● Required task: Produce an exact copy of the lines from the line containing "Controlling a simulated" through the last line of the entries below, and only those lines.

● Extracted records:
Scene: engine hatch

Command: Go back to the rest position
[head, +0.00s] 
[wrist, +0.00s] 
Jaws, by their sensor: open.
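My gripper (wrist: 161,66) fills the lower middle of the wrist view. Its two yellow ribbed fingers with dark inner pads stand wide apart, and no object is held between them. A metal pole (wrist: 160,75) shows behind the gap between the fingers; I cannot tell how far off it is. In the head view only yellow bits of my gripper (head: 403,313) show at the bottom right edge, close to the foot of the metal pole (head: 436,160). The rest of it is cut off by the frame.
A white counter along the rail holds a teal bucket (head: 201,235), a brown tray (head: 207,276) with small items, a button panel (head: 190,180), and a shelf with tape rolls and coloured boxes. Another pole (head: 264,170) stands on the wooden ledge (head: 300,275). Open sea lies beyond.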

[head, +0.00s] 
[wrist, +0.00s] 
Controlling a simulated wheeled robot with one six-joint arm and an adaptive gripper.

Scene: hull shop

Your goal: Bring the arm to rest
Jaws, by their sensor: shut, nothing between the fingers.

● Result below:
Controlling a simulated wheeled robot with one six-joint arm and an adaptive gripper.

Scene: hull shop

Your goal: Bring the arm to rest
Jaws, by their sensor: shut, nothing between the fingers.

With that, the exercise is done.